星浩(ほし・ひろし) 政治ジャーナリスト
1955年福島県生まれ。79年、東京大学卒、朝日新聞入社。85年から政治部。首相官邸、外務省、自民党などを担当。ワシントン特派員、政治部デスク、オピニオン編集長などを経て特別編集委員。 2004-06年、東京大学大学院特任教授。16年に朝日新聞を退社、TBS系「NEWS23」キャスターを務める。主な著書に『自民党と戦後』『テレビ政治』『官房長官 側近の政治学』など。

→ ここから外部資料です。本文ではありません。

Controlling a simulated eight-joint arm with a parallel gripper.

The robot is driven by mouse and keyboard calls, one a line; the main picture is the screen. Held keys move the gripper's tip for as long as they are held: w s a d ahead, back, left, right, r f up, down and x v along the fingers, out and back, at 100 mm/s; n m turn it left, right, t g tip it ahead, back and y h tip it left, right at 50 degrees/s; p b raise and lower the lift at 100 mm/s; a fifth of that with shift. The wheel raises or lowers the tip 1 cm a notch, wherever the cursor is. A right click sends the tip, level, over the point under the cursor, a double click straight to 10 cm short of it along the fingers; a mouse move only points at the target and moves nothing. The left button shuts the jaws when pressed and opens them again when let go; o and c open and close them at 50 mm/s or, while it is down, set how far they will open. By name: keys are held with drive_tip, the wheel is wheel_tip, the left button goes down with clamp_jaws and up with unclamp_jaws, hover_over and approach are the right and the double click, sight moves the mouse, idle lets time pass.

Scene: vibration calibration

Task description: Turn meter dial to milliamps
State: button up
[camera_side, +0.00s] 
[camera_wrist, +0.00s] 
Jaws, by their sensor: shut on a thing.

※プロフィールは原則として、論座に最後に執筆した当時のものです
内容は読み応えあり。オフレコ発言の扱い、政治家と記者の間合いをどう考えるか
1冊の暴露本が永田町で話題になっている。『孤独の宰相 菅義偉とは何者だったのか』(文藝春秋刊)。菅義偉首相を官房長官時代から担当していた日本テレビの柳沢高志氏が書いた。
岸田文雄氏への対抗心をむき出しにしたり、首相として衆院の解散・総選挙に執念を見せたりする菅氏の生々しい姿が描かれていて、迫力満点の内容であるのは間違いない。ただ問題は、オフレコを前提で聞いた話を暴露したり、官房長官の記者会見では質問を控えてその後の単独取材で本音を聞き出したりといった手法の是非である。
私もかつて、官房長官を担当し、歴代官房長官の評価などを本にまとめたことがある。その経験も踏まえて、この暴露本に見る「政治報道の落とし穴」について考えてみたい。
柳沢氏の著書には、政界関係者の多くが知らない“極秘情報”が満載されている。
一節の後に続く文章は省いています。